---------- DATASET SECTION

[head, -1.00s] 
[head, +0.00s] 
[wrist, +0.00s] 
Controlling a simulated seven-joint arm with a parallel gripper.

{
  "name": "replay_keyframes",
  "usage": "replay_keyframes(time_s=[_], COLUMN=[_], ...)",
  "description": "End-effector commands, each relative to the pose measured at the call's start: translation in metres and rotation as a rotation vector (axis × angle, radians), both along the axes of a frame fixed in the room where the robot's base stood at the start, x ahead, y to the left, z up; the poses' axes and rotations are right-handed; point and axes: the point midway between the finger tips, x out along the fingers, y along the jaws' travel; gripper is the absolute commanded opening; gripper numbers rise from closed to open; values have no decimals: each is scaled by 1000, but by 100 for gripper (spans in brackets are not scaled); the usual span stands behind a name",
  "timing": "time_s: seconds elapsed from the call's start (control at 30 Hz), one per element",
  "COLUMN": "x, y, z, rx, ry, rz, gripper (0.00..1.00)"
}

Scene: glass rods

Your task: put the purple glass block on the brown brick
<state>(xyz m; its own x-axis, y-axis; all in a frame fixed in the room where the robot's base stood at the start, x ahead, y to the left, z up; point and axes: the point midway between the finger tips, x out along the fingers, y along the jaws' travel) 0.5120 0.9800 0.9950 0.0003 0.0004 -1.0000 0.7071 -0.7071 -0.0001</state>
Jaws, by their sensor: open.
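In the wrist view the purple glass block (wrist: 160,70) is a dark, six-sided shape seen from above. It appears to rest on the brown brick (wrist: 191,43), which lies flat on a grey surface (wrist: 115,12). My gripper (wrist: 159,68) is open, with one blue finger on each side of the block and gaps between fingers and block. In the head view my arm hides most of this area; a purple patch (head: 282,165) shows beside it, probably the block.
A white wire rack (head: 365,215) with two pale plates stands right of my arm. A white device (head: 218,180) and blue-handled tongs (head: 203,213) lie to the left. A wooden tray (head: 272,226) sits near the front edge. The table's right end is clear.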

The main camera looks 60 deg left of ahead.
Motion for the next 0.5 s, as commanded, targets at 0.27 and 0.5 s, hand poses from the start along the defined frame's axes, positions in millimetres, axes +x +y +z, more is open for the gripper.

--------------------

- **WHAT THE EXERCISE ASKS**
All of the data must be returned exactly.

- **RESPONSE TO THIS TASK**
[head, -1.00s] 
[head, +0.00s] 
[wrist, +0.00s] 
Controlling a simulated seven-joint arm with a parallel gripper.

{
  "name": "replay_keyframes",
  "usage": "replay_keyframes(time_s=[_], COLUMN=[_], ...)",
  "description": "End-effector commands, each relative to the pose measured at the call's start: translation in metres and rotation as a rotation vector (axis × angle, radians), both along the axes of a frame fixed in the room where the robot's base stood at the start, x ahead, y to the left, z up; the poses' axes and rotations are right-handed; point and axes: the point midway between the finger tips, x out along the fingers, y along the jaws' travel; gripper is the absolute commanded opening; gripper numbers rise from closed to open; values have no decimals: each is scaled by 1000, but by 100 for gripper (spans in brackets are not scaled); the usual span stands behind a name",
  "timing": "time_s: seconds elapsed from the call's start (control at 30 Hz), one per element",
  "COLUMN": "x, y, z, rx, ry, rz, gripper (0.00..1.00)"
}

Scene: glass rods

Your task: put the purple glass block on the brown brick
<state>(xyz m; its own x-axis, y-axis; all in a frame fixed in the room where the robot's base stood at the start, x ahead, y to the left, z up; point and axes: the point midway between the finger tips, x out along the fingers, y along the jaws' travel) 0.5120 0.9800 0.9950 0.0003 0.0004 -1.0000 0.7071 -0.7071 -0.0001</state>
Jaws, by their sensor: open.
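In the wrist view the purple glass block (wrist: 160,70) is a dark, six-sided shape seen from above. It appears to rest on the brown brick (wrist: 191,43), which lies flat on a grey surface (wrist: 115,12). My gripper (wrist: 159,68) is open, with one blue finger on each side of the block and gaps between fingers and block. In the head view my arm hides most of this area; a purple patch (head: 282,165) shows beside it, probably the block.
A white wire rack (head: 365,215) with two pale plates stands right of my arm. A white device (head: 218,180) and blue-handled tongs (head: 203,213) lie to the left. A wooden tray (head: 272,226) sits near the front edge. The table's right end is clear.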

The main camera looks 60 deg left of ahead.
Motion for the next 0.5 s, as commanded, targets at 0.27 and 0.5 s, hand poses from the start along the defined frame's axes, positions in millimetres, axes +x +y +z, more is open for the gripper.

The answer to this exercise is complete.